** begin **
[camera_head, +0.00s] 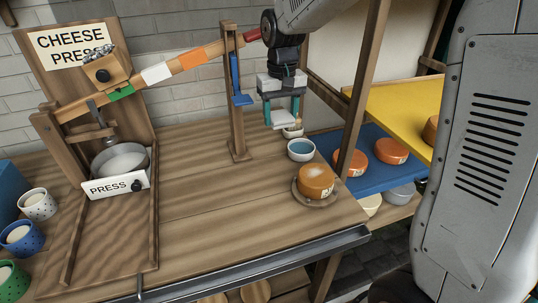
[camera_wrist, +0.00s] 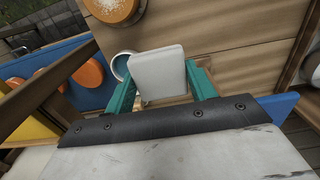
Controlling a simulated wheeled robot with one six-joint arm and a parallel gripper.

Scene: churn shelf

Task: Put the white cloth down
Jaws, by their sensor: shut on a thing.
** end **
Exercise description >> Without the pictures, write out the whole listing above exactly as it appears.

Correct output >>
[camera_head, +0.00s] 
[camera_wrist, +0.00s] 
Controlling a simulated wheeled robot with one six-joint arm and a parallel gripper.

Scene: churn shelf

Task: Put the white cloth down
Jaws, by their sensor: shut on a thing.

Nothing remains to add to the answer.